Participação popular efetiva

Segundo o promotor, o Ministério Público quer negociar com a SEHAB uma participação maior da sociedade civil na condução da PPP. A suspensão conseguida com a liminar era justamente para ganhar tempo para discutir os meios de efetivar essa participação. “Eu quero audiências públicas para que os afetados sejam ouvidos, para que seja detalhado o plano, para que sejam apresentadas alternativas para ocupação de áreas. O decreto [de desapropriação] é muito abrangente, ele pega áreas de comércio e residências consolidados, não considera eventuais áreas que estão livres na cidade como prioridade, enfim, queria discutir muitas coisas com eles”.

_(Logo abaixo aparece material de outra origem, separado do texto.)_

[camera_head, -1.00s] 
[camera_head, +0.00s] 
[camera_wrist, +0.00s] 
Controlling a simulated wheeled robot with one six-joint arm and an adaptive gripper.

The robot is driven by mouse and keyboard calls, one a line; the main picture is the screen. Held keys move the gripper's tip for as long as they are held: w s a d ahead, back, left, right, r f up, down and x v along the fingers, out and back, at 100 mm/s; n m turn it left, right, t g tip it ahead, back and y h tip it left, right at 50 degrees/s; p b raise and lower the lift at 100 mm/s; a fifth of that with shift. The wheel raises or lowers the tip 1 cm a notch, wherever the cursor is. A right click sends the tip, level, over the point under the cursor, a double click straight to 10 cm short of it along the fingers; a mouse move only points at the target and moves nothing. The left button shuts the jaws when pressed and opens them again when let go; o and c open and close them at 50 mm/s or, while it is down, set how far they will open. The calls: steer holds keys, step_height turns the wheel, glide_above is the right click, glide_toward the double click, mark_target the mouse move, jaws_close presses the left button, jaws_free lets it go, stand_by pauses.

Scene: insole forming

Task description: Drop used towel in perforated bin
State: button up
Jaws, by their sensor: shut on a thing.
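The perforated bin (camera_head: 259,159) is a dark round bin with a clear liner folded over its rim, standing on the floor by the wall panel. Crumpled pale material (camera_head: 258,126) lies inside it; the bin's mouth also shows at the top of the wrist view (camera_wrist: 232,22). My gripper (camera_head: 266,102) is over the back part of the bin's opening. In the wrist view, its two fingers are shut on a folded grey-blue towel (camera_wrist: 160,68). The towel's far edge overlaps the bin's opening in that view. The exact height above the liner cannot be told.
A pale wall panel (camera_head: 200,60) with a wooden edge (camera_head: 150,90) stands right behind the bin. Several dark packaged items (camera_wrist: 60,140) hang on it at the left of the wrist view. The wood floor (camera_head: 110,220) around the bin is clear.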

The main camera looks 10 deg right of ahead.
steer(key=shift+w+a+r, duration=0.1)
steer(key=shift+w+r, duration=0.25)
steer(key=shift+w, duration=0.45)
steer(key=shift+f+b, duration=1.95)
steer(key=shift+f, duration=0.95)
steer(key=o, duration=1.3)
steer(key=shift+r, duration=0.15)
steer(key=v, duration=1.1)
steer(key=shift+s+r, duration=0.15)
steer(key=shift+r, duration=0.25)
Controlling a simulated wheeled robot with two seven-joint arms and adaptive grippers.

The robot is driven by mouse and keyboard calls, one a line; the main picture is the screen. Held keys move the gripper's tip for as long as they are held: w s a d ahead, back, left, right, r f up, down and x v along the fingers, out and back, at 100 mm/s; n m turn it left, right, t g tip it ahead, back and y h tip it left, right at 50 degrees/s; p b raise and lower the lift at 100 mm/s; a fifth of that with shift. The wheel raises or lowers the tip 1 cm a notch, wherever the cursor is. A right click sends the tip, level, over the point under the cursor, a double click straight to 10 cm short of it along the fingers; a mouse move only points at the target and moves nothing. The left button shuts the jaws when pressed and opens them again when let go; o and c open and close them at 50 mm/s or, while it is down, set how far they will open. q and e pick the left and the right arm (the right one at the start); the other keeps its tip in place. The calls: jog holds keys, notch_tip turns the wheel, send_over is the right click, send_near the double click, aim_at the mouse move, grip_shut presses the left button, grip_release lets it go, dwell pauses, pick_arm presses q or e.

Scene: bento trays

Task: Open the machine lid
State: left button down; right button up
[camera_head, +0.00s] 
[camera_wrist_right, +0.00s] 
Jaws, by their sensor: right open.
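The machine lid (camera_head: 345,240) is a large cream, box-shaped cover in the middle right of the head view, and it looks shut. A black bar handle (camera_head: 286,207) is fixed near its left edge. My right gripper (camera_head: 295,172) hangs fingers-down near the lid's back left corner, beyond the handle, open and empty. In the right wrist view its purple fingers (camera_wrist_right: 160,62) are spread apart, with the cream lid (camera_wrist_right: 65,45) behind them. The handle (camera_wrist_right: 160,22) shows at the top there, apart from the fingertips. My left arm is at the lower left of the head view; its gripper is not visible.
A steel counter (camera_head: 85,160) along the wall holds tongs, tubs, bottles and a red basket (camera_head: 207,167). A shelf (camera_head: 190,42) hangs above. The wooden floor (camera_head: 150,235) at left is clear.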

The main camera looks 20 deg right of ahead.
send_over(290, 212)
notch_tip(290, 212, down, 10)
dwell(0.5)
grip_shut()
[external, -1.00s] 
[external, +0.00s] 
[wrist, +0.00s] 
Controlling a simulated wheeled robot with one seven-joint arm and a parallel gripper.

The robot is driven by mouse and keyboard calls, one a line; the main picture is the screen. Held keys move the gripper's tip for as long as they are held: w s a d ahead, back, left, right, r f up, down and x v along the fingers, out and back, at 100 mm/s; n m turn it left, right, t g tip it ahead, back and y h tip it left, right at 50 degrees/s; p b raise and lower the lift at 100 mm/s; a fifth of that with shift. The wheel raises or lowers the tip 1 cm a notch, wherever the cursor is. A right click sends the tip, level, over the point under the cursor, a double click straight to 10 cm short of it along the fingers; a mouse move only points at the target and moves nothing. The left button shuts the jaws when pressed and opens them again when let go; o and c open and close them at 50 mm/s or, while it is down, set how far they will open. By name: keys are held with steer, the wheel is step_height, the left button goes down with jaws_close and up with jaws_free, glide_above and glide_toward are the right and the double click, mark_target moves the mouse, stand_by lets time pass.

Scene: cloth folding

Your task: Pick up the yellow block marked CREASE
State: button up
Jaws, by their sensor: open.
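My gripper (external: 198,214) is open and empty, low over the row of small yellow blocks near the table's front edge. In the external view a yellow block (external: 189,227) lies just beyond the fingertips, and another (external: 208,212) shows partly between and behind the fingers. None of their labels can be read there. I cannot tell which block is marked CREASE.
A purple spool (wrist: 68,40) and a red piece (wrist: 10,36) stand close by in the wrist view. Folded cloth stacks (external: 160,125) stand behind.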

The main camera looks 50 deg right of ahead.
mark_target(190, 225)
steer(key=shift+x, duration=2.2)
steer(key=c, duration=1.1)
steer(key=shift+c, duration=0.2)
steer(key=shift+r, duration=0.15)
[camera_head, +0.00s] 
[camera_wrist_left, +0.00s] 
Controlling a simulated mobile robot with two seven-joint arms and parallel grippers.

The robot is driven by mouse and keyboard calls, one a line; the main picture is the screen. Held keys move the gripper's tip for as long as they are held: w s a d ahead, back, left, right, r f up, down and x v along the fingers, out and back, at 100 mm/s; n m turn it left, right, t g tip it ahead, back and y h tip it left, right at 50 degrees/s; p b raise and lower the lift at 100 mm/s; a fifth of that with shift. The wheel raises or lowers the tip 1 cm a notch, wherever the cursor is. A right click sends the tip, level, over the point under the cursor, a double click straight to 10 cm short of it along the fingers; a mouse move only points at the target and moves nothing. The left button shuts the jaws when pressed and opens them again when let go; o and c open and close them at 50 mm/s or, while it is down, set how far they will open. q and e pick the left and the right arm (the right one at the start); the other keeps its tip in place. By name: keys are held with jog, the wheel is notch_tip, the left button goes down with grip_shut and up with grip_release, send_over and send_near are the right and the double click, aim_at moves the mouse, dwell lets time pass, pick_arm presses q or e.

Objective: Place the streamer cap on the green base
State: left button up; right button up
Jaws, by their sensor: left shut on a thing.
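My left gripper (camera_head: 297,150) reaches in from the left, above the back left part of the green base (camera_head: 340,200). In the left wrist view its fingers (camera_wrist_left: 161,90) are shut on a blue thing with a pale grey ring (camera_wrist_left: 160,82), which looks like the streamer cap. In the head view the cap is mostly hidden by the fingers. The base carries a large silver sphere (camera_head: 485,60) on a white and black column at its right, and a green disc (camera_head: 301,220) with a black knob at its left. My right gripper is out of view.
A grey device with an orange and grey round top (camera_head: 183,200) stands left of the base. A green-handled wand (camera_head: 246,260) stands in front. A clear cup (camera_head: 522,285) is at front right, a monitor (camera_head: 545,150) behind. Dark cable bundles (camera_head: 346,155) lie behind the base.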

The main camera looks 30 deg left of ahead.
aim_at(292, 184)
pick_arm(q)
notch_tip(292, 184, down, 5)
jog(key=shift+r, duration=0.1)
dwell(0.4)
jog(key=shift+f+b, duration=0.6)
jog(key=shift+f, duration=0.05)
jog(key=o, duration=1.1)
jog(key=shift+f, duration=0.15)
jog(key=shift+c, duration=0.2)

Ao que tudo indica, no entanto, a Secretaria Estadual de Habitação não está aberta à interferência da sociedade civil na construção da PPP, e espera que a liminar conseguida provisoriamente pelo MP seja derrubada para, assim, levar adiante o projeto da Casa Paulista do jeito que está.

Revisão do decreto

O blog questionou o promotor sobre a revisão, pela SEHAB, dos imóveis contidos no decreto de desapropriação. A promessa de revisão foi feita no dia 20 de agosto pelo subsecretário da Casa Paulista, Reinaldo Iapequino, durante debate realizado com os atingidos pelo decreto na sede da Associação Viva o Centro. Iapequino ouviu diversas reclamações de moradores presentes ao encontro de que seus imóveis residenciais e comerciais, em pleno uso, constavam na lista feita pelo governo e que, em tese, deveria contemplar apenas imóveis sub ou não utilizados. A íntegra do debate pode ser vista em vídeo aqui.

Sobre esta revisão, o promotor Ribeiro Lopes afirmou que o governo a suspendeu em virtude da decisão judicial que paralisou a PPP e para a qual a SEHAB aguarda um desfecho.

Questionado sobre quando sairia a decisão final dos outros dois desembargardores, o promotor foi enfático: “eu não falo sobre prazos do poder Judiciário. Para mim é um enigma. Pode ser um mês, pode ser um ano. Não tem expectativa”.

Até lá, a PPP de Habitação do Centro segue suspensa.